§ **Written instruction**
In the records below, find the line that contains "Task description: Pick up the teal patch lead" and the line that contains "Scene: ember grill". Set down exactly those lines and every line between them, and nothing more.

§ **Dataset excerpts**
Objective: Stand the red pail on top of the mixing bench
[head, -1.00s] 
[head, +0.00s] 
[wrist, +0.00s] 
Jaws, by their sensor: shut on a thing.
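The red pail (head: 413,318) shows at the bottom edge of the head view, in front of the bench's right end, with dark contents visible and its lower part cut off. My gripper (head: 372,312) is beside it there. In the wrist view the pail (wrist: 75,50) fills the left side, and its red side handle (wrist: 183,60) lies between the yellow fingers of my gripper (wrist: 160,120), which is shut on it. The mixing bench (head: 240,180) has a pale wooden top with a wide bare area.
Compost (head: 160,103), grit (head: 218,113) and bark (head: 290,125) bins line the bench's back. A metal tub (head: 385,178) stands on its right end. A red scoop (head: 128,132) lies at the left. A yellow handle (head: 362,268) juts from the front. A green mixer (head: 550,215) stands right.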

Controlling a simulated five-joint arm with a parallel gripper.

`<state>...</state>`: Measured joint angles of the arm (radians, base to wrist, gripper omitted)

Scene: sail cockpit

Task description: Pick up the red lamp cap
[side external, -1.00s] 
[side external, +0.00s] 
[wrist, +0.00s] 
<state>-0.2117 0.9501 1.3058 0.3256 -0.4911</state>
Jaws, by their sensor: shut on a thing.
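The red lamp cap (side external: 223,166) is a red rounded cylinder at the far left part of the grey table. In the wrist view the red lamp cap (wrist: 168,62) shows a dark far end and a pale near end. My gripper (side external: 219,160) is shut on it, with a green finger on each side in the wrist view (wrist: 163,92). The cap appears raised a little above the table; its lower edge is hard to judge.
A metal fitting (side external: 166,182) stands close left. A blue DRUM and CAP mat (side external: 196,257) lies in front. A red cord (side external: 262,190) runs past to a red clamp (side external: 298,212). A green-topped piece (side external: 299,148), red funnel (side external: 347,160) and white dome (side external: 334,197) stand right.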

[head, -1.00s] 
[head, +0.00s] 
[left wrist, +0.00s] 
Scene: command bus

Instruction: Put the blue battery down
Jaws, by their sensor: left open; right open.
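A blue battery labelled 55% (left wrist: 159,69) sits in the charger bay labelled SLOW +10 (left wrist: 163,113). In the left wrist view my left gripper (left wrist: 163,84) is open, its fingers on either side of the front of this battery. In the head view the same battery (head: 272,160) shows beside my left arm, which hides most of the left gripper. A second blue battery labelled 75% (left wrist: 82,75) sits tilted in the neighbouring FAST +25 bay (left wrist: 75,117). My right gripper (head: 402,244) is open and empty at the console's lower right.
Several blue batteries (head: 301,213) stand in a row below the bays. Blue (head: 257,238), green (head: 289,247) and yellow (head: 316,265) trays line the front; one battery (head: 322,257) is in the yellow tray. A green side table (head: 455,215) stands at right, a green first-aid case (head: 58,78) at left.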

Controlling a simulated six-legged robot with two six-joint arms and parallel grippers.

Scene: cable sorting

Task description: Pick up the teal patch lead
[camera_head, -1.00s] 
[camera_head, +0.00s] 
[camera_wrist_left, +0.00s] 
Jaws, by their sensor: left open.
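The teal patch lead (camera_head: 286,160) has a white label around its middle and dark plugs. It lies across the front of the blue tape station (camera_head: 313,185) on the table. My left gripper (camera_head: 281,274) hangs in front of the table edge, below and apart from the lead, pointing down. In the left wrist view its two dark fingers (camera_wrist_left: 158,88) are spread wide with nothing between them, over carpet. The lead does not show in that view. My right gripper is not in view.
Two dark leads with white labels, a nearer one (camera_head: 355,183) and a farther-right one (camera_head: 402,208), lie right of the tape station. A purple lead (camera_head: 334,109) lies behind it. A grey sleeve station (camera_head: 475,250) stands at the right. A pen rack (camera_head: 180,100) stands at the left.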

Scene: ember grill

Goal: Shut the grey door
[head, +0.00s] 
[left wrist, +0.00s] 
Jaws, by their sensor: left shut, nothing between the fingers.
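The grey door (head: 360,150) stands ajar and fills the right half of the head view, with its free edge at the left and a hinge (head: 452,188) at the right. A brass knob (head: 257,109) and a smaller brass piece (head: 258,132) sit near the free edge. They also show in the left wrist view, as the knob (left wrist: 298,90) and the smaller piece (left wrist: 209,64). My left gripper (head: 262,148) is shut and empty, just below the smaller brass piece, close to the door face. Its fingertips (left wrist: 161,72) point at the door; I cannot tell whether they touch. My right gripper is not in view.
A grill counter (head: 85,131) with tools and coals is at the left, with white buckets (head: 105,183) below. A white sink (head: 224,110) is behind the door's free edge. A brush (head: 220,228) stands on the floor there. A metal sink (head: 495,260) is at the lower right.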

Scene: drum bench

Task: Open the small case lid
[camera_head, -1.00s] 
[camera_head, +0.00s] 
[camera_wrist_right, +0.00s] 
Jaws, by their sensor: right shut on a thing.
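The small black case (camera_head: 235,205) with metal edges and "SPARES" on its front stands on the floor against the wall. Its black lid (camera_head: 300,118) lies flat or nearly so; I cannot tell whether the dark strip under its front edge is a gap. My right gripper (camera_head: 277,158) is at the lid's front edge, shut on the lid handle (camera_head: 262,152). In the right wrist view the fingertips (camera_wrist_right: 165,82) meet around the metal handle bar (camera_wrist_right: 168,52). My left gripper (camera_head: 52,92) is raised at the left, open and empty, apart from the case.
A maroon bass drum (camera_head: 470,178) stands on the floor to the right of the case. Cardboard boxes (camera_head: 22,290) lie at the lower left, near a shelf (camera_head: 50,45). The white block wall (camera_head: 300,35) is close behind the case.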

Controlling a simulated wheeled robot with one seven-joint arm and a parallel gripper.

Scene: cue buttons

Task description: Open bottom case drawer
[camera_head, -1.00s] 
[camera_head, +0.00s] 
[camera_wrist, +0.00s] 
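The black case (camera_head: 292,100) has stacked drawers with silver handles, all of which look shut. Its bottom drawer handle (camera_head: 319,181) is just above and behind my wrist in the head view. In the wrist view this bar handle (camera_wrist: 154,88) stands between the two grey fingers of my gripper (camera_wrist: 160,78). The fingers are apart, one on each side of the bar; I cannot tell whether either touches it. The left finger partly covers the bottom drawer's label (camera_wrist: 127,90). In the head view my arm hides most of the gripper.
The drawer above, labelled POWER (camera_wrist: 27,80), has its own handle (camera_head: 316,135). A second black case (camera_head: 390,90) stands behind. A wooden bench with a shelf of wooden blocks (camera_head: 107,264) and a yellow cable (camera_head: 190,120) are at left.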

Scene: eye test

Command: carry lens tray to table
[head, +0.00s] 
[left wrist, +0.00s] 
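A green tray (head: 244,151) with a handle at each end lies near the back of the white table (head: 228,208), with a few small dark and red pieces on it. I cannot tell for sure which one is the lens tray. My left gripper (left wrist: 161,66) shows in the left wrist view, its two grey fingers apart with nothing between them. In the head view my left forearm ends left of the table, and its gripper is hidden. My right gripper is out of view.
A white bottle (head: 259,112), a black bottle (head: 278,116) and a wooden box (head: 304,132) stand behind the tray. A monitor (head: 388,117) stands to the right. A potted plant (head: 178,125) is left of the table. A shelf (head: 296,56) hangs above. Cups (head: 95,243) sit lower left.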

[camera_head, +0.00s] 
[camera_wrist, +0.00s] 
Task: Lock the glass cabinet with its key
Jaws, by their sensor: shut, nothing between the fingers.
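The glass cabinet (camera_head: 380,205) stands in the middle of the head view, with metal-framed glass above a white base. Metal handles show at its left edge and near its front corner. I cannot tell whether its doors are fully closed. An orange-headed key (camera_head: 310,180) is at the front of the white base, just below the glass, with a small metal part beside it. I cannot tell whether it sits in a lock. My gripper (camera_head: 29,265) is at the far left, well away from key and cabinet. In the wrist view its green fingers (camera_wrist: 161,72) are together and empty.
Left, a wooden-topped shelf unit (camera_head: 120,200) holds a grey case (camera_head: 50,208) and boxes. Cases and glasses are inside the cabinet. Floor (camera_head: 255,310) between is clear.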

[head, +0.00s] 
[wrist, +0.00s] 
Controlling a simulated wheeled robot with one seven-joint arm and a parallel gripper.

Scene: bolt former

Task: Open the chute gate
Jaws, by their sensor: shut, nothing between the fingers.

§ **Written response**
Task description: Pick up the teal patch lead
[camera_head, -1.00s] 
[camera_head, +0.00s] 
[camera_wrist_left, +0.00s] 
Jaws, by their sensor: left open.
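The teal patch lead (camera_head: 286,160) has a white label around its middle and dark plugs. It lies across the front of the blue tape station (camera_head: 313,185) on the table. My left gripper (camera_head: 281,274) hangs in front of the table edge, below and apart from the lead, pointing down. In the left wrist view its two dark fingers (camera_wrist_left: 158,88) are spread wide with nothing between them, over carpet. The lead does not show in that view. My right gripper is not in view.
Two dark leads with white labels, a nearer one (camera_head: 355,183) and a farther-right one (camera_head: 402,208), lie right of the tape station. A purple lead (camera_head: 334,109) lies behind it. A grey sleeve station (camera_head: 475,250) stands at the right. A pen rack (camera_head: 180,100) stands at the left.

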Scene: ember grill

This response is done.